Wednesday, 12 August 2015

60 SECOND INTERVIEW: Joanna Smith


JOANNA Smith is a teacher and writer and has been teaching creative writing in Lyme Regis and Uplyme since 2008. She has written three films that were shot in Southern Africa and her book ‘Lesser Known Lyme Regis’ was published by Roving Press last year.

WHERE did your love of writing come from?
It’s hard to say! I started scribbling stories as soon as I could hold a pencil. Like most people though, I just stopped writing fiction as soon as I left school and poured all my writing energy into letters and journals and the odd newspaper article. It took me a couple of decades to get back to fiction.

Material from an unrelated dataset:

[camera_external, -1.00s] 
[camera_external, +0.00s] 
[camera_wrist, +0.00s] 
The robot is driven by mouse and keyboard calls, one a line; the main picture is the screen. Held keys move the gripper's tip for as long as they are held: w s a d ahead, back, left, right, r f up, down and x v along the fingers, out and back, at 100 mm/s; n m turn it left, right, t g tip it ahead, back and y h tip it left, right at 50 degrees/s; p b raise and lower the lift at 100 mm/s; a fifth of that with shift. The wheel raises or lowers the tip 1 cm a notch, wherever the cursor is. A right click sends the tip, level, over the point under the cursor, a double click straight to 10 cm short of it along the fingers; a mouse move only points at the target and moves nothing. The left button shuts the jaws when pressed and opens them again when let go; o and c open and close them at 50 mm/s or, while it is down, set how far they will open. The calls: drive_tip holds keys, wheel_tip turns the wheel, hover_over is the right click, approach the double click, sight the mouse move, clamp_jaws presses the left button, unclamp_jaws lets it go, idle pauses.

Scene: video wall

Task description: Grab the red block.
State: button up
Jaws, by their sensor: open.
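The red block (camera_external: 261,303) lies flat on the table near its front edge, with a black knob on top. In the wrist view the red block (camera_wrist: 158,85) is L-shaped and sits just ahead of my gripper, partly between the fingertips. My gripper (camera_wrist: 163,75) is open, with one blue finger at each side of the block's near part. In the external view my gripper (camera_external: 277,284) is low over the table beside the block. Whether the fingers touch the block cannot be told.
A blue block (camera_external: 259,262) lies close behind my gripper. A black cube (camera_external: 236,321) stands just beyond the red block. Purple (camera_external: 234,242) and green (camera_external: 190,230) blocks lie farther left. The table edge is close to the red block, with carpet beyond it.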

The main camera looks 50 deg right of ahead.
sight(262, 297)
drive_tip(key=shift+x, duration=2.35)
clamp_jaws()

WHAT were you doing before you moved to Lyme Regis?
I did a degree in English literature in London, a postgraduate degree in education from Cambridge University and taught English in Tanzania and Leamington Spa before arriving in Mozambique in 1994. I stayed in Maputo for 13 years, teaching literature at the university, training teachers and writing film scripts. It was a really interesting and positive time to be there – when I arrived the civil war had just ended and people were very keen to start rebuilding their lives. There was a great sense of possibility and so much to get involved in. 

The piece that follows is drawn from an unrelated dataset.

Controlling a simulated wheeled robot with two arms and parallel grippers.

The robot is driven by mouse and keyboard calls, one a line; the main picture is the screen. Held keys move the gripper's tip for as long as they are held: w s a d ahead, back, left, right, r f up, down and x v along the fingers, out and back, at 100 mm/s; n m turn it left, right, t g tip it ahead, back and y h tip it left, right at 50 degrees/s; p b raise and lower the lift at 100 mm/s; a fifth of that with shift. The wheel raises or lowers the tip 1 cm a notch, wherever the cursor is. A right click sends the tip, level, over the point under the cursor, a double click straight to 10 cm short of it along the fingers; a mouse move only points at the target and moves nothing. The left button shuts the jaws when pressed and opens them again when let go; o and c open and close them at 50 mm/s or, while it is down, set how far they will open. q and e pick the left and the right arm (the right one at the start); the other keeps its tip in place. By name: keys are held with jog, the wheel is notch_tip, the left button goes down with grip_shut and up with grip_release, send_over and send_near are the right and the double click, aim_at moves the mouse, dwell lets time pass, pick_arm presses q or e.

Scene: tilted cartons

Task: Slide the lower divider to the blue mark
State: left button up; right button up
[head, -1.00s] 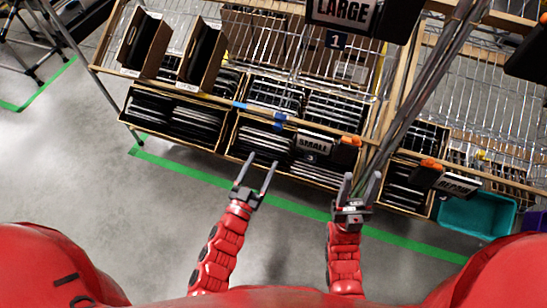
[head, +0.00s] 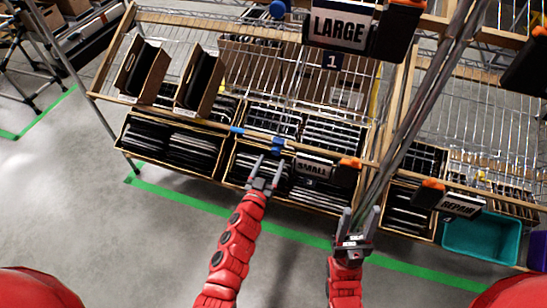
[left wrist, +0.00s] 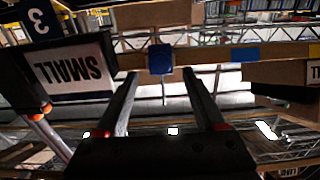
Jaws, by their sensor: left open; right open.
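The lower divider shows as a blue block (head: 277,145) on the wooden rail of the lower shelf. In the left wrist view the blue block (left wrist: 160,59) sits just beyond and between my fingertips, with a thin rod at it. The blue mark (head: 237,130) is a strip on the same rail, left of the block; in the left wrist view the mark (left wrist: 245,54) is to the block's right, apart from it. My left gripper (head: 269,160) is open and empty, just short of the block. My right gripper (head: 353,222) is open and empty, lower right.
A SMALL sign (head: 313,168) hangs on the rail close right of the block. Tilted cartons (head: 141,70) stand on the upper shelf at left. Bins of dark flat items (head: 172,145) fill the lower shelf. A teal bin (head: 482,238) is at right. Floor in front is free.

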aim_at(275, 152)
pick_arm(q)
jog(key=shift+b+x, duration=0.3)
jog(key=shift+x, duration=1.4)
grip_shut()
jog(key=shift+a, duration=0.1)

WHAT was it like working in the film industry in Southern Africa?
I started writing English subtitles for the major film company in Mozambique and was asked if I’d like to try writing a script. What a dream! The company gave me lots of valuable feedback and were extremely encouraging – conditions that were perfect for waking up my dormant creativity. I’ve tried to replicate this kind of environment in my writing groups. 

YOU also wrote “Lesser Known Lyme Regis”?
Bee Painton at Serendip suggested I should write it, as she didn’t have anything up-to-date and reliable to offer visitors. I loved getting to know the town really well and interviewing people for the book – there are so many passionate and interesting people in Lyme. It took ages to write though, as many of the best stories (anything to do with smugglers and underground tunnels and hidden chambers) were so hard to prove. I lived in fear of perpetuating myths. In a way, it was a relief to return to fiction!

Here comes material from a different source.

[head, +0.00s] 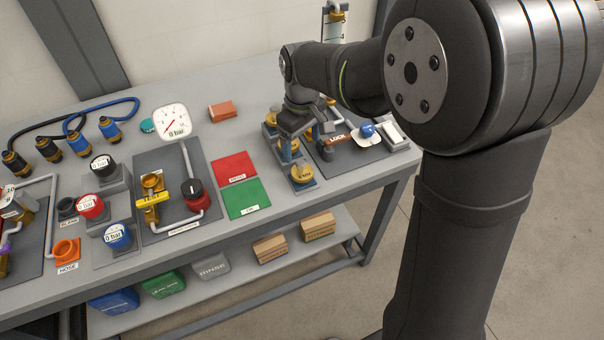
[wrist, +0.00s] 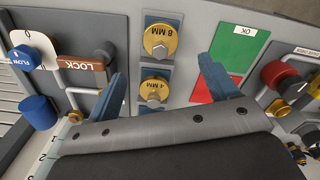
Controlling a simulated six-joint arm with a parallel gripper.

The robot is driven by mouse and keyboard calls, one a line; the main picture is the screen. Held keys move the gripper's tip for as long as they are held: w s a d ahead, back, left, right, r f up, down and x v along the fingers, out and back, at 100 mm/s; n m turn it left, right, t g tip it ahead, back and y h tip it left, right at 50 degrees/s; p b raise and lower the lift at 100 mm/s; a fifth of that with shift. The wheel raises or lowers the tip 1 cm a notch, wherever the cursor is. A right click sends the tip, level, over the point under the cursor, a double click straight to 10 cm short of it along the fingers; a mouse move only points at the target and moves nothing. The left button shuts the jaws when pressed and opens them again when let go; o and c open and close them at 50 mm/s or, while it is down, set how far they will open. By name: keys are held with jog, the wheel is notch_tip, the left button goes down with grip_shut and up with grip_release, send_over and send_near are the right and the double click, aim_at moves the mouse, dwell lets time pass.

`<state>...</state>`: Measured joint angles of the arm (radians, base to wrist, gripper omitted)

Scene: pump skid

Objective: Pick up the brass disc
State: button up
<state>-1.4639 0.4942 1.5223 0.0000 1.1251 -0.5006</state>
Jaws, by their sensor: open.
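In the wrist view one is marked 8 MM (wrist: 160,42) and another 4 MM (wrist: 154,88). The 8 MM disc also shows in the head view (head: 302,175), nearest the bench front. A third brass disc (head: 271,118) lies farther back, partly behind my gripper. My gripper (wrist: 163,68) is open and empty. Its blue fingers stand to either side of the row, with the 4 MM disc between them in the wrist view. Contact and height above the discs cannot be told.
A red pad (head: 235,168) and a green OK pad (head: 245,198) lie left of the discs. A LOCK lever (head: 336,137) and a blue knob (head: 367,130) are close on the right. A valve with a red-black knob (head: 193,190) stands farther left.

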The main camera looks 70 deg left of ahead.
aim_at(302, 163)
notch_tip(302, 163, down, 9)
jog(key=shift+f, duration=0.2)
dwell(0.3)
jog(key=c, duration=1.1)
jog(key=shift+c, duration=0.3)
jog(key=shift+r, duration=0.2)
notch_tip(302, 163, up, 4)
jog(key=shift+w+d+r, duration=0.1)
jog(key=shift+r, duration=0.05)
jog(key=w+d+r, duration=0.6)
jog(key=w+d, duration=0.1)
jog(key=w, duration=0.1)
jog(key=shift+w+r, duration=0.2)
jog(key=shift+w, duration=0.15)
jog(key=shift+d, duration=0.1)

WHAT inspired you to set up the Black Dog Writing Group?
I came to live in Lyme with my five-year-old daughter and so my first priority was to find work that fitted around her. For the first year I worked as a carer but missed being around people involved with books and writing. My main loves were teaching and writing fiction so I decided to put these together and teach creative writing. 

HOW does one join the writing group? 
I currently run five groups and see some writers individually. I teach a structured course, introducing the elements of fiction such as plot, dialogue, point of view and characterization. We also work hard on developing a writing habit and ignoring the mean snipings of our inner critic. Creative writing is a wonderful subject to teach as people gain in confidence and ability remarkably quickly and the groups become very close. You get to know and trust each other very well when you share writing. I also see several individuals who can’t join a group or who are more interested in working on a specific project such as a novel or memoir. 

HOW often do the groups meet?
We meet once a week. Every year I teach three blocks of ten sessions, following the school terms. I start a new group every January and then the group stays together. If anyone would like to go on the waiting list, all the details can be found on my website: www.blackdogwriting.co.uk Each block costs £100. 

THE writing group has released several books? 
I produce a book of “Stories from the Black Dog” every December. This year will be the sixth volume. All the students submit their best work;  it’s a real thrill for everyone to see their stories in print and the book makes a very handy Christmas present!

WHICH three people would you most like to discuss literature with?
I tend to enjoy books by people I’d like to meet; wise people who I feel could teach me about life as well as literature. My current top three are probably Marilynne Robinson, Elizabeth Strout, Tove Jansson and Sarah Waters. (Sorry, maths was never my strong suit!)